Given problem: Begin with the line containing "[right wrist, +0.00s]" and end with the line containing "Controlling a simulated"; set down that block verbatim and nothing else.

Information given:
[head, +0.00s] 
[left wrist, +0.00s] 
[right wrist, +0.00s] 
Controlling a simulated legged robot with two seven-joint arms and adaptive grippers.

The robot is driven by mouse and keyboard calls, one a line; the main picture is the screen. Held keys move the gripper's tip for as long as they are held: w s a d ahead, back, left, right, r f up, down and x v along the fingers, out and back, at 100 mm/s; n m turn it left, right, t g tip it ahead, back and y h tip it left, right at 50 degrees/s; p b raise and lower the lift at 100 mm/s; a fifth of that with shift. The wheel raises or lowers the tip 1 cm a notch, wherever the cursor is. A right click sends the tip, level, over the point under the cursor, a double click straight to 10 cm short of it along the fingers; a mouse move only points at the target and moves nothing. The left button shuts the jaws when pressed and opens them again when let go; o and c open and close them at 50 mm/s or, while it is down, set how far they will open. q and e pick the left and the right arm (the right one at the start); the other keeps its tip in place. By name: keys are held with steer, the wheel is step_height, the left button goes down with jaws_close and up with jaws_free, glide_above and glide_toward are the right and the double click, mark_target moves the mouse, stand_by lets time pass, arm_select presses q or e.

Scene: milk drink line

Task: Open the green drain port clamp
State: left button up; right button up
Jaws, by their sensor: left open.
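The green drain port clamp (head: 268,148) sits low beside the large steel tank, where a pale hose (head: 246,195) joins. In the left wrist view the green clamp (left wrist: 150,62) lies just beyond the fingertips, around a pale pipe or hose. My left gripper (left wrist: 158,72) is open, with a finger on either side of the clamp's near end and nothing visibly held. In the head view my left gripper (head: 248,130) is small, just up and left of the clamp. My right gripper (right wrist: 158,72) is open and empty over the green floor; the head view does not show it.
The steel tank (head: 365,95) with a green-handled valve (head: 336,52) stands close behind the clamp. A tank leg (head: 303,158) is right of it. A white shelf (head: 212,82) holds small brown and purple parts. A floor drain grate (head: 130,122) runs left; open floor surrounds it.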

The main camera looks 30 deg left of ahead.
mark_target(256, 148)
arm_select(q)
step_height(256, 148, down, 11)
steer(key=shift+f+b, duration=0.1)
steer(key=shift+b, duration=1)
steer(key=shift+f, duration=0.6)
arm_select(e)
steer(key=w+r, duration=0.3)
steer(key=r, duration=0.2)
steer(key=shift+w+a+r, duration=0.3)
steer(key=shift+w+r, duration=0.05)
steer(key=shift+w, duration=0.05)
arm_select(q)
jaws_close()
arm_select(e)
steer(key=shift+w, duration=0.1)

==

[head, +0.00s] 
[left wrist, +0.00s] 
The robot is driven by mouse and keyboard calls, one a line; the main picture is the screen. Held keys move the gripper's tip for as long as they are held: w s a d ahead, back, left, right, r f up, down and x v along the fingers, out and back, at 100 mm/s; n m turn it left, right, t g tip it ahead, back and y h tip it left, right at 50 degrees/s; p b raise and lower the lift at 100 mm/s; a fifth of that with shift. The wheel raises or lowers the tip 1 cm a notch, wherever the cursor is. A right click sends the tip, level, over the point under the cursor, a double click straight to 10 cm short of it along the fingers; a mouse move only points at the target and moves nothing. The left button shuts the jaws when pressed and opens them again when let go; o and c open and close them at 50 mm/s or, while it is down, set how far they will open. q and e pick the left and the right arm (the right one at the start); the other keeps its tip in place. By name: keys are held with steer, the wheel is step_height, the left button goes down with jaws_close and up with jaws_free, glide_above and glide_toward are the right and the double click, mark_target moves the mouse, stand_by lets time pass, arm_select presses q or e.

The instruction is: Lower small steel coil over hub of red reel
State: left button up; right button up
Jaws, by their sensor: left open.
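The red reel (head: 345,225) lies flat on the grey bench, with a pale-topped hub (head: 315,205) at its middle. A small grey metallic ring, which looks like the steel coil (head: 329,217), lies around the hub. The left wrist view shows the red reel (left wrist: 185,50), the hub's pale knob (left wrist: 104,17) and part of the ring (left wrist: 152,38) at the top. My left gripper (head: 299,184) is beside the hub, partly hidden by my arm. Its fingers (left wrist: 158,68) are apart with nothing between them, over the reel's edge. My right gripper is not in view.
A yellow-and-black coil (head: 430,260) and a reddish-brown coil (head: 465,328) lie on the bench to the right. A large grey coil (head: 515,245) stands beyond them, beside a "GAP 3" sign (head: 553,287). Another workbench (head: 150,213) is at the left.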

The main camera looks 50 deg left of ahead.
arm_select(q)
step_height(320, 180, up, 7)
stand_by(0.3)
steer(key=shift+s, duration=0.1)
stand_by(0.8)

Solution:
[right wrist, +0.00s] 
Controlling a simulated legged robot with two seven-joint arms and adaptive grippers.

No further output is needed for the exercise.